朝日の手法は歪曲報道の典型である。全体像の一部を切り取って、そこだけを拡大して報道すれば、事実とかけ離れた内容になり得る。この種の歪曲はしてはならないと、記者は早い段階から通常は教わるものだ。
政府はこれまで吉田調書を非公開としてきたが、2つの新聞が既に報じたことから、9月にも全文公開に踏み切ると発表した。
命がけで危険な作業を担った所員を不当に貶める朝日報道の実態は産経報道が明らかにしたと思うが、調書全面公開で朝日の歪曲報道はより鮮明になる可能性がある。朝日にとって第2の吉田ショックであろう。
2つの吉田証言を巡る朝日流報道に共通するのは、日本を不当に貶めていることだ。事実を出来る限り公正に報ずるというメディアの責任を放棄して、日本と日本人非難を旨とする反日イデオロギーに凝り固まっているのではないかとさえ疑わざるを得ない。

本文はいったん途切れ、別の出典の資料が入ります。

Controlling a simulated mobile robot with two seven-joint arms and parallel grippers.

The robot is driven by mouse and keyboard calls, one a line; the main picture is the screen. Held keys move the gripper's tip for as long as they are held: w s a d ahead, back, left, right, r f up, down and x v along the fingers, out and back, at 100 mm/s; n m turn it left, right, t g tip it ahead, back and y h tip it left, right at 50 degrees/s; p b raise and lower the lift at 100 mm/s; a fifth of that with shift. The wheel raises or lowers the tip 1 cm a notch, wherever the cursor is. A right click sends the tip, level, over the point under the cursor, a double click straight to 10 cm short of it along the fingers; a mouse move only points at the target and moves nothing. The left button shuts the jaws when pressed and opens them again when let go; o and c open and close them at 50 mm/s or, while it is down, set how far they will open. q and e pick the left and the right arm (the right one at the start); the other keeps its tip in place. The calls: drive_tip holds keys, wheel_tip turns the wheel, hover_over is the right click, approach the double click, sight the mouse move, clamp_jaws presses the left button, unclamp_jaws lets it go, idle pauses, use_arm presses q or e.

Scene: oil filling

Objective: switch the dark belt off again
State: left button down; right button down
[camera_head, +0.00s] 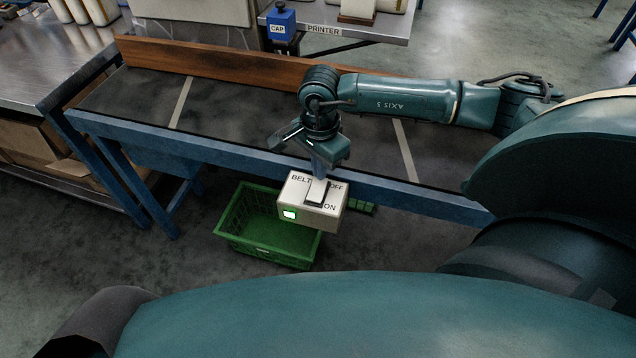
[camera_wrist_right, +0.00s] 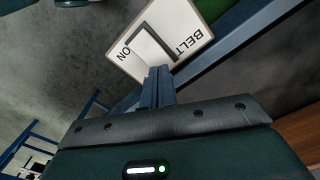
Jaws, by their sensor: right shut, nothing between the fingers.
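The dark belt (camera_head: 250,118) runs across the head view with pale stripes over it. A white switch box (camera_head: 300,208) is at the belt's near blue rail, marked BELT, OFF and ON, with a lit green lamp (camera_head: 289,214). Its rocker switch (camera_head: 315,196) also shows in the right wrist view (camera_wrist_right: 148,45). My right gripper (camera_head: 319,178) is shut and empty, pointing down with its fingertips at the OFF end of the rocker. In the right wrist view the fingertips (camera_wrist_right: 157,74) overlap the box; I cannot tell whether they touch it. My left gripper is not in view.
A green crate (camera_head: 236,232) stands on the floor below the switch box. A wooden board (camera_head: 210,61) lines the belt's far side. A blue CAP holder (camera_head: 281,25) and a PRINTER table (camera_head: 385,27) stand beyond. A steel table (camera_head: 30,80) is at left.

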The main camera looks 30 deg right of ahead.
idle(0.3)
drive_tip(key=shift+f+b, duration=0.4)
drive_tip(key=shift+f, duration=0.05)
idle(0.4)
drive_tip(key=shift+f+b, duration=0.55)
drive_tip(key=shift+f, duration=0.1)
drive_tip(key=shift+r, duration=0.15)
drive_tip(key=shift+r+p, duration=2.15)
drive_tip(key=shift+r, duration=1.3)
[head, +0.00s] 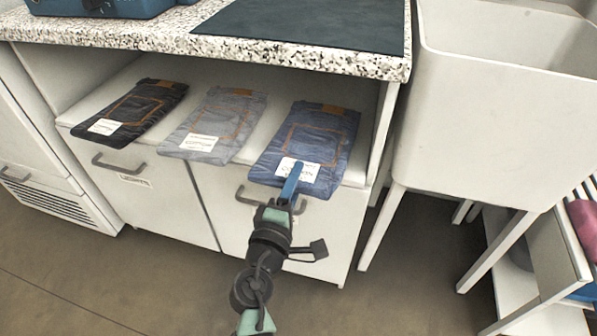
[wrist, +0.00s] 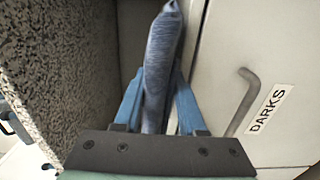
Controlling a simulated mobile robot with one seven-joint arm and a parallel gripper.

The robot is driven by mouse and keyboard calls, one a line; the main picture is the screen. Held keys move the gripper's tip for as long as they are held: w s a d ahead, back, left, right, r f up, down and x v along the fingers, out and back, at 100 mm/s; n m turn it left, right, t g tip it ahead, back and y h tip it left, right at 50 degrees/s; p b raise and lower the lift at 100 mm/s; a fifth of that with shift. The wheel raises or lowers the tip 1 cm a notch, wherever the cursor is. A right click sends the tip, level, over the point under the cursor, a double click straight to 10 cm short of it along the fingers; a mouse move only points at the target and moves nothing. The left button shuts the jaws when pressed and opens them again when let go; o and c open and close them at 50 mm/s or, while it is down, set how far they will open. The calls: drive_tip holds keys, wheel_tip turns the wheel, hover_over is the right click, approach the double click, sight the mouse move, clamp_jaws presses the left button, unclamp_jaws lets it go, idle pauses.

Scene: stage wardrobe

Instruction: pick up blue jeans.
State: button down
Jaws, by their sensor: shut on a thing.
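The folded blue jeans (head: 318,132) lie on the white shelf (head: 262,135) under the counter, at the right of a row of folded jeans. They have orange stitching and a white label near the front edge. My gripper (head: 293,177) reaches their front edge, its blue finger overlapping the label. In the wrist view, my gripper (wrist: 160,85) is shut on the blue jeans (wrist: 161,50), which show edge-on between its two blue fingers. The fingertips are partly hidden by the cloth. I cannot tell whether the jeans are lifted off the shelf.
Grey jeans (head: 214,124) and black jeans (head: 130,112) lie to the left on the shelf. The speckled counter (head: 150,37) is above. Cabinet doors with handles are below, one marked DARKS (wrist: 267,108). A white sink (head: 480,120) stands at the right.

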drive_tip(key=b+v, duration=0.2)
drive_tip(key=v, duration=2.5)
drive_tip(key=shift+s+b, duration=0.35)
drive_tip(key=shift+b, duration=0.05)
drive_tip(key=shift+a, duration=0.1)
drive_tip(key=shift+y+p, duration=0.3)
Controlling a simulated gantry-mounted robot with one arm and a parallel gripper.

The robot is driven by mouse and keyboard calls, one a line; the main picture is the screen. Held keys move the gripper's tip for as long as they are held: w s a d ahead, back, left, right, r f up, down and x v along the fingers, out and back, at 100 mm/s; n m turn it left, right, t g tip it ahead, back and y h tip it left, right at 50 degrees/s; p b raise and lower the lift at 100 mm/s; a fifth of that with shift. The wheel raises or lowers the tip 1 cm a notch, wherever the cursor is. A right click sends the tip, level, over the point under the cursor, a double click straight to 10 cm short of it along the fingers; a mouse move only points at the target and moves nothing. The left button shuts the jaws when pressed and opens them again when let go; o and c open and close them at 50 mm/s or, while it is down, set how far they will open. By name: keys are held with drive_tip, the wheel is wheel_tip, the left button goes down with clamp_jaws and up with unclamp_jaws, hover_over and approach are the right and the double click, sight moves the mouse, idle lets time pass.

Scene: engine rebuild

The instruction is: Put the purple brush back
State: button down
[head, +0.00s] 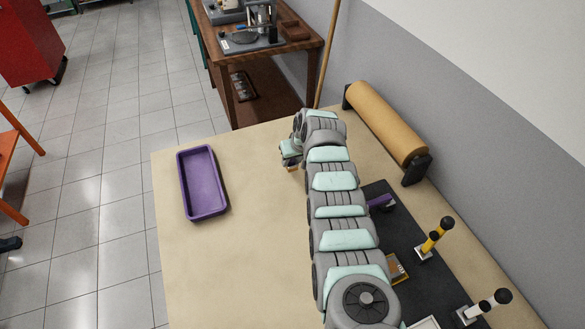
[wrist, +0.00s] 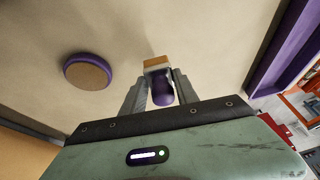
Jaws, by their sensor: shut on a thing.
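My gripper (wrist: 158,88) is shut on the purple brush (wrist: 162,96) in the wrist view. The brush has a rounded purple body and a tan block at its far end. In the head view my gripper (head: 291,158) is over the table, right of the purple tray, and a small tan part of the brush (head: 293,168) shows below it. The purple tray (head: 219,205) looks empty; its edge also shows at the right in the wrist view (wrist: 285,45).
A round purple-rimmed piece with a tan face (wrist: 88,72) lies on the table. A dark mat (head: 405,228) bears a purple item (head: 381,202), partly hidden by my arm. The table between tray and gripper is clear.

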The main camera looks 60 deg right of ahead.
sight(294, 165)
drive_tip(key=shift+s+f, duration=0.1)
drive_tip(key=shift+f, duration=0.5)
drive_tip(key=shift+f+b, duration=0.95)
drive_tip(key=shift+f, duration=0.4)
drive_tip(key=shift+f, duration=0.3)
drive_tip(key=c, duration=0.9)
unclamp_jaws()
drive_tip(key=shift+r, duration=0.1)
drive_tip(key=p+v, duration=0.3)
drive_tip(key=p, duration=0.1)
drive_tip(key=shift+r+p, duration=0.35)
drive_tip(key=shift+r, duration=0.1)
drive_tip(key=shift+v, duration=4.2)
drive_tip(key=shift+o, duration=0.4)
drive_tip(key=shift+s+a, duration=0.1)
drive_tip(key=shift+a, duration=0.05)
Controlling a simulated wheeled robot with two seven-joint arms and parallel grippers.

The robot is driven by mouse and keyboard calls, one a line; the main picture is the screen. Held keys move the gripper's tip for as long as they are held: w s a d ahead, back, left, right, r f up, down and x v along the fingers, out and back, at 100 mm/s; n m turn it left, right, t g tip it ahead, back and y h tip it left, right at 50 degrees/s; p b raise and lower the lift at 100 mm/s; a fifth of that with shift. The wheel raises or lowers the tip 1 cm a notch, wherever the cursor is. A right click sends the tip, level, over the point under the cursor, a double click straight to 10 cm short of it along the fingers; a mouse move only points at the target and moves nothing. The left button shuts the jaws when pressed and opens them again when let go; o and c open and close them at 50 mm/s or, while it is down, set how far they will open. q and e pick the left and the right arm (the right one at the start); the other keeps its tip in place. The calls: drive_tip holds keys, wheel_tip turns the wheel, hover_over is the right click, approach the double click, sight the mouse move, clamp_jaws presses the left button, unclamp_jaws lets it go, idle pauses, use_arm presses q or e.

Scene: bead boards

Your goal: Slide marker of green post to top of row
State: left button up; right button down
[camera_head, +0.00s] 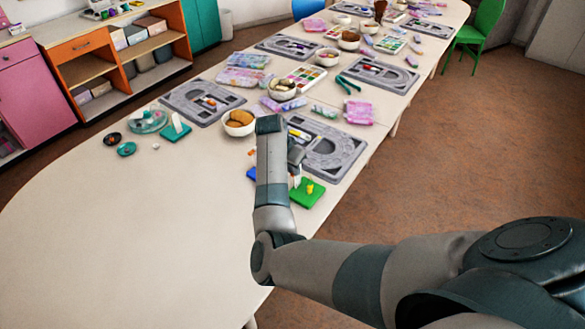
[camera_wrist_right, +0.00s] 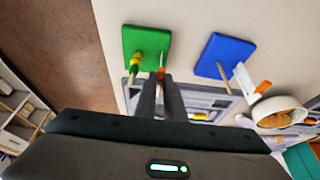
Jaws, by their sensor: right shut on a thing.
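The green board (camera_head: 309,194) lies flat near the table's right edge, with a small yellow peg (camera_head: 310,187) on it. In the wrist view the green board (camera_wrist_right: 147,42) carries a yellow peg (camera_wrist_right: 137,62) and a thin white upright (camera_wrist_right: 162,58). A small orange marker (camera_wrist_right: 161,71) sits on this upright, at the fingertips. My right gripper (camera_wrist_right: 161,80) points down over the green board's edge and is shut on the orange marker. In the head view my right gripper (camera_head: 296,176) is partly hidden by my arm. My left gripper is not in view.
A blue board (camera_wrist_right: 226,54) with a peg and a white upright stands beside the green one. A grey bead board (camera_head: 335,150) and a bowl (camera_head: 239,123) lie behind. A teal board (camera_head: 175,133) stands left. The table's near left part is clear.

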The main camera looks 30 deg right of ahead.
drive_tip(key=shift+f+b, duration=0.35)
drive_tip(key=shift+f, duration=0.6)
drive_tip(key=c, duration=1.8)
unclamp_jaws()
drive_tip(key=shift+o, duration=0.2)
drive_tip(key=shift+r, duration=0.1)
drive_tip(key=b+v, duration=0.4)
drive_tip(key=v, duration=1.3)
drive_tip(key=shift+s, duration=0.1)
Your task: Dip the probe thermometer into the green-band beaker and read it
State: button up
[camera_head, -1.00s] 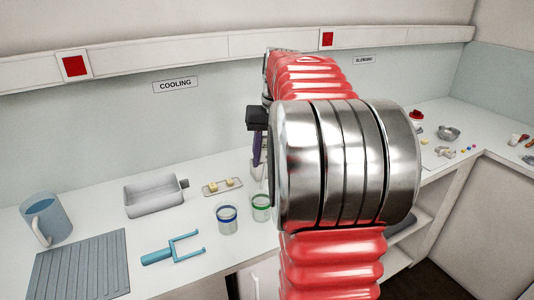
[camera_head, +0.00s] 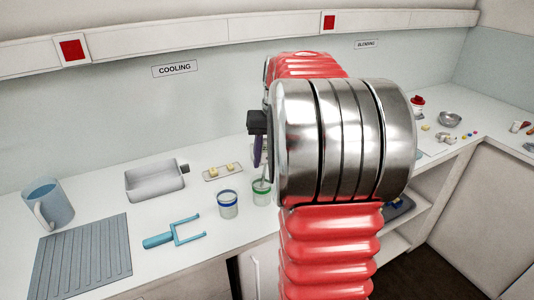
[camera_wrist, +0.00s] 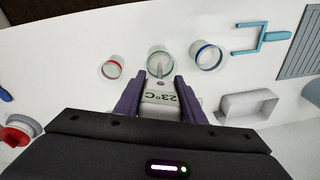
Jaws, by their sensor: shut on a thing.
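My gripper (camera_wrist: 160,88) has two purple fingers shut on the probe thermometer (camera_wrist: 161,98). Its pale display shows upside down in the wrist view and reads 23°C. The green-band beaker (camera_wrist: 148,64) is just beyond the fingertips, and the grey probe tip reaches over or into its mouth. In the head view the green-band beaker (camera_head: 262,197) stands on the counter below my gripper (camera_head: 258,160), with the thin probe at its mouth. How deep the tip sits is unclear. My arm hides part of the gripper and thermometer there.
A blue-band beaker (camera_head: 228,208) stands close beside the green one, and a red-band beaker (camera_wrist: 106,68) is on its other side.

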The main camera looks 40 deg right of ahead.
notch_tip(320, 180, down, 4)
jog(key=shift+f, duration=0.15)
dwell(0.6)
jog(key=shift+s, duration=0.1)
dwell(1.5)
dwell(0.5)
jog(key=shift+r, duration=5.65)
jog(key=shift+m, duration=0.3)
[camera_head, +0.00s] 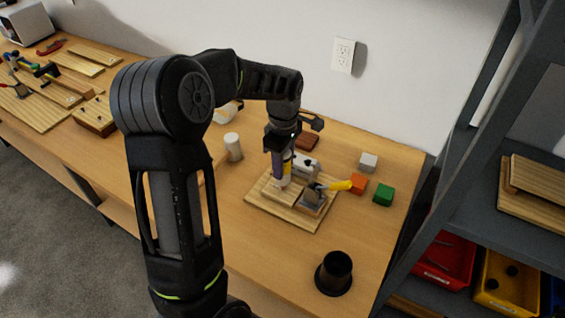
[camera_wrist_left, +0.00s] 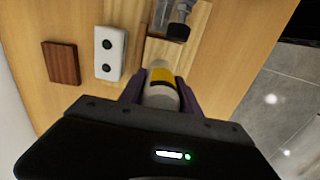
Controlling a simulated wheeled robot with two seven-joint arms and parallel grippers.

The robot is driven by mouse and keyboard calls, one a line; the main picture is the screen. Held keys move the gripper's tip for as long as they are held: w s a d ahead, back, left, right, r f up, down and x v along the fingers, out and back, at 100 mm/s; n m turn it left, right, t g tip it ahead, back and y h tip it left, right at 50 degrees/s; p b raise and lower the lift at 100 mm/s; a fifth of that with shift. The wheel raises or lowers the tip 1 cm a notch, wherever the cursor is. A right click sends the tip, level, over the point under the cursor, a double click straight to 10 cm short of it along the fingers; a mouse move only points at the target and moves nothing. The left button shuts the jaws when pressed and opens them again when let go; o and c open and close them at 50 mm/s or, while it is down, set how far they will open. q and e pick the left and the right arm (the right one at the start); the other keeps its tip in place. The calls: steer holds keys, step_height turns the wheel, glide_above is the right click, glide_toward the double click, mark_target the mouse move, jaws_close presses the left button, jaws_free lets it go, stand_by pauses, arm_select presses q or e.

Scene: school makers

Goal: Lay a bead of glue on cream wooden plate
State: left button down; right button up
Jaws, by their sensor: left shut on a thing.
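My left gripper (camera_head: 280,152) is shut on a glue bottle (camera_head: 286,170), white with a yellow band. In the left wrist view the bottle (camera_wrist_left: 160,80) sits between the purple fingers. The bottle is roughly upright, with its lower end over or at the cream wooden plate (camera_head: 272,192). I cannot tell whether its tip touches, and no glue bead is discernible. The plate lies on a larger pale wooden board (camera_head: 300,217) and shows partly behind the bottle in the left wrist view (camera_wrist_left: 165,50). My right gripper is not in view.
A white block with black knobs (camera_head: 305,166) and a brown block (camera_head: 307,140) are behind. Orange (camera_head: 357,184), green (camera_head: 383,194) and white (camera_head: 368,162) cubes, a black cup (camera_head: 334,273) and a white cylinder (camera_head: 233,147) stand around.

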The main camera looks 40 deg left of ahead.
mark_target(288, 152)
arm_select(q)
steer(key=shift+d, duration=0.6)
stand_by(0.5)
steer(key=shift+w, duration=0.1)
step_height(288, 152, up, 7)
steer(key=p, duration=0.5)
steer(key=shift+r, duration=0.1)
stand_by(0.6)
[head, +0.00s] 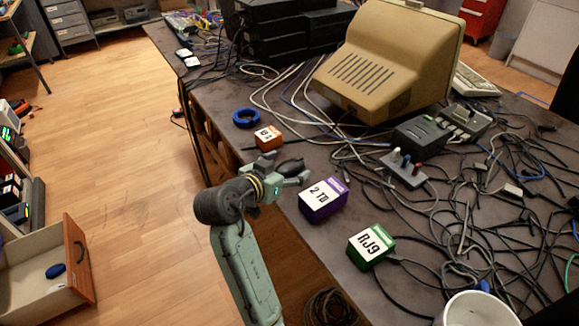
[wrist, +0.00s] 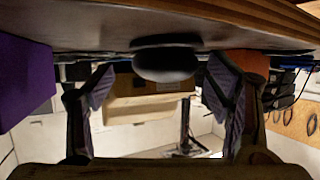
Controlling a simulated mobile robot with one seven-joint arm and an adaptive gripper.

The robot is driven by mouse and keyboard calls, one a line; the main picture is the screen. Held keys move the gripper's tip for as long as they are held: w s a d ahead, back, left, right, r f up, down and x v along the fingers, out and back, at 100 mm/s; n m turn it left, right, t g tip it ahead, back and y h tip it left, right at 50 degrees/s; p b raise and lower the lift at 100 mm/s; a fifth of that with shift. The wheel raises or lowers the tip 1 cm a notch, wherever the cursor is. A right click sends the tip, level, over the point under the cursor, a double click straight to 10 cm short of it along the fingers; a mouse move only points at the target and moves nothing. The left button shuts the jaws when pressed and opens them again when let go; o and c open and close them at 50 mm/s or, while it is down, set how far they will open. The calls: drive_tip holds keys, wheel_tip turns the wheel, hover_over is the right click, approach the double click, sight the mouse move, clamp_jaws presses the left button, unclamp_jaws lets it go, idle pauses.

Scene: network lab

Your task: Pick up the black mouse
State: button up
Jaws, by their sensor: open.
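The black mouse (head: 291,165) lies on the dark table near its edge, partly hidden by my gripper in the head view. In the wrist view, which looks upside down, the mouse (wrist: 165,64) appears as a dark rounded shape at the table surface, between the two fingers. My gripper (head: 283,177) is open and empty, with its fingers spread to either side of the mouse. In the wrist view the gripper (wrist: 160,78) has a wide gap between its fingers. I cannot tell whether either finger touches the mouse.
A purple "2 TB" box (head: 322,200) and an orange box (head: 268,138) stand close on either side of the mouse. A green RJ9 box (head: 370,246), a blue ring (head: 246,118), many cables and a beige monitor (head: 390,60) are also on the table.

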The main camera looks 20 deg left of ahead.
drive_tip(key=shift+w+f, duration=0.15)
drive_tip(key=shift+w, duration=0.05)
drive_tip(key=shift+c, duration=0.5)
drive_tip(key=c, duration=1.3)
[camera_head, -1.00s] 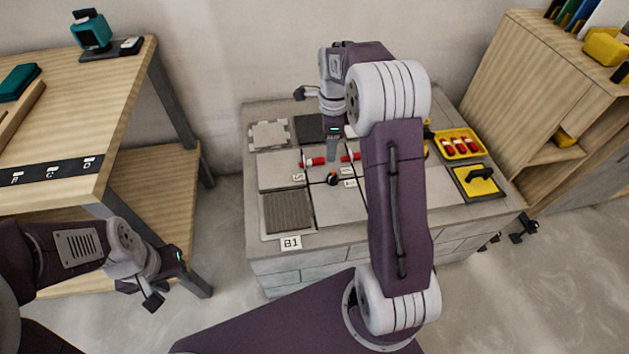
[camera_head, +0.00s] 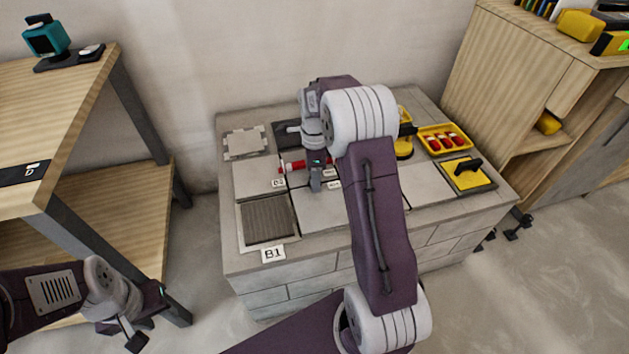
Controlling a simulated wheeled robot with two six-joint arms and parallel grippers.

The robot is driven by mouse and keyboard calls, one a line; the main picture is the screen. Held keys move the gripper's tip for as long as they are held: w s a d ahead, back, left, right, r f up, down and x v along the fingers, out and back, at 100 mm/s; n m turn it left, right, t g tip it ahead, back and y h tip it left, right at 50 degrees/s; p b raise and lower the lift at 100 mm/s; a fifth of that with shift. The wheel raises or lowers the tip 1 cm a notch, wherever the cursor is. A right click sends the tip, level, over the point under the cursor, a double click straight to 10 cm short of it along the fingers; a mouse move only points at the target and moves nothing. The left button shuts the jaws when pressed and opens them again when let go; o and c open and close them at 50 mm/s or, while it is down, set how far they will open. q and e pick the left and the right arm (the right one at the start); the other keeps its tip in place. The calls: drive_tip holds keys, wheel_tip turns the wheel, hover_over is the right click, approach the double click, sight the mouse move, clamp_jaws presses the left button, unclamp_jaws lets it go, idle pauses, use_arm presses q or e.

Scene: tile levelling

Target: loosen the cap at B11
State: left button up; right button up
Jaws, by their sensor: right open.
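My right gripper (camera_head: 317,184) is open and points down over the tiled top of the block, in front of a red cap (camera_head: 294,166) lying on its side. Small white labels stand beside it, one to the left (camera_head: 278,183) and one to the right (camera_head: 334,185); their text is too small to read surely. The cap at B11 cannot be made out; the gripper and forearm cover that part of the tiles. My left gripper (camera_head: 130,334) hangs at the lower left, away from the block; its jaws are unclear.
A yellow tray (camera_head: 422,138) with red caps and a yellow float with a black handle (camera_head: 466,174) sit at the block's right. A ribbed dark tile (camera_head: 268,220) lies by the B1 label (camera_head: 273,254). A wooden bench (camera_head: 75,100) and shelf (camera_head: 520,70) flank the block.

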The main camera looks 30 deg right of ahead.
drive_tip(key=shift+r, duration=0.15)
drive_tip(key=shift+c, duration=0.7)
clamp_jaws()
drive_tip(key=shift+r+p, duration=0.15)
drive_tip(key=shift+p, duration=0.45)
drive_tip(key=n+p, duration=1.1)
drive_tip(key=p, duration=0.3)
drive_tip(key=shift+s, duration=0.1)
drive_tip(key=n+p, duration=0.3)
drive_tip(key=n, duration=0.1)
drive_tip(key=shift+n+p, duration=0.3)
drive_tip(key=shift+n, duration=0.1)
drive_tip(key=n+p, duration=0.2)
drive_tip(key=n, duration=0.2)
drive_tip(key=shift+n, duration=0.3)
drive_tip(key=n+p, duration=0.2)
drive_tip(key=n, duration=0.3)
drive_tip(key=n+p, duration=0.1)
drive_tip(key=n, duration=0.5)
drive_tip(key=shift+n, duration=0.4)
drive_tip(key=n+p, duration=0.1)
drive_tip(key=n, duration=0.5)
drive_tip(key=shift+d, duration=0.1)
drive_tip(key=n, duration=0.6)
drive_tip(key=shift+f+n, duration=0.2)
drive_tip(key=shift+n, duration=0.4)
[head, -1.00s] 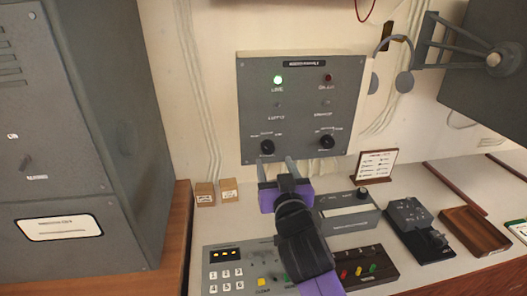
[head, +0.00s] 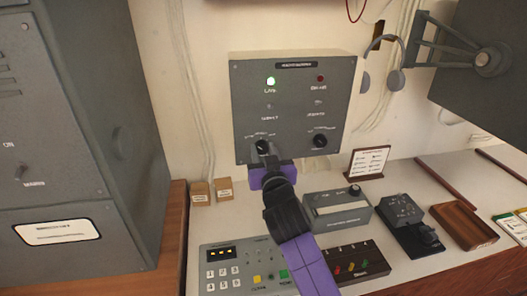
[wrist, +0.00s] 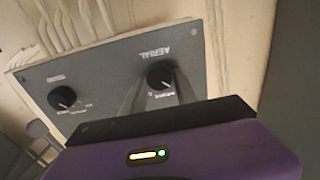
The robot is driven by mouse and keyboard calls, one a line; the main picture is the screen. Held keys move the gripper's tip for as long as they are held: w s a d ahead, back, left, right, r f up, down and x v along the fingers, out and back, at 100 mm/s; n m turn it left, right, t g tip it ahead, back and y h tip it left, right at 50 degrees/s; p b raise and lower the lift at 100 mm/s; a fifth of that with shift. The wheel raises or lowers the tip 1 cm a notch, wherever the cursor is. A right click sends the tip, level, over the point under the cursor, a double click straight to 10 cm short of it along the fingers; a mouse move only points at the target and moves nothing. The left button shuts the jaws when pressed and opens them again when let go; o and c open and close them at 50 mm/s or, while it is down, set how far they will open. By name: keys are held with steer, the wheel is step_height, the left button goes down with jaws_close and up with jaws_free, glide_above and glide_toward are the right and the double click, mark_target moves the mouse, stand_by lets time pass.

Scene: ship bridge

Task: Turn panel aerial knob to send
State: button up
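The grey wall panel (head: 292,105) has two black knobs low on its face. The aerial knob (wrist: 160,76) is the one at the panel's lower left in the head view (head: 262,147); its AERIAL label reads upside down in the wrist view. The white scale marks around it are too small to read for certain. My gripper (wrist: 161,85) is at this knob, with one finger on each side of it. Whether the fingers press on the knob or stand just clear of it cannot be told. In the head view my wrist hides part of the fingers.
The second knob (head: 319,141) sits at the panel's lower right. A green lamp (head: 270,81) is lit above; the red lamp (head: 320,79) looks dark. Below, the desk holds a keypad console (head: 225,262), a grey box (head: 338,212) and a small sign (head: 368,161).

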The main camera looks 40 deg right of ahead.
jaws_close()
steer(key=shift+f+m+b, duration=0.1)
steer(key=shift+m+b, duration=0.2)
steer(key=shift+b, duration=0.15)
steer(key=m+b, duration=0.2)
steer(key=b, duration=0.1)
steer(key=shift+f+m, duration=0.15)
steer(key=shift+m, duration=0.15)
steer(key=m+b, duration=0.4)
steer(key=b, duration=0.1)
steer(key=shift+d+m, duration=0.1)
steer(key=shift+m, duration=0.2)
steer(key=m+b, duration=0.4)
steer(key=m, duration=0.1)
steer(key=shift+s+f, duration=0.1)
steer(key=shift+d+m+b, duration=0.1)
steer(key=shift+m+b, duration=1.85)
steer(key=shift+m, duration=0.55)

さて、もうひとつの吉田所長の重要証言にも注目したい。彼は、巨大地震に襲われてから津波が押し寄せるまでの56分間、1Fの原発には水漏れも機器の損傷もなかった、異常が発生すれば警報が鳴るが、それもなかったと明確に語っている。これは、国会事故調査委員会(すでに解散)の田中三彦元委員など一部の人々が、地震で配管が破断したと主張してきたことを全面的に否定するものだ。1Fは地震にも耐えられなかったとして原発反対を唱える人々の主張は、現場にいた吉田所長の証言によって否定されたわけだ。政府の吉田調書全面公開を待ちたいと思う。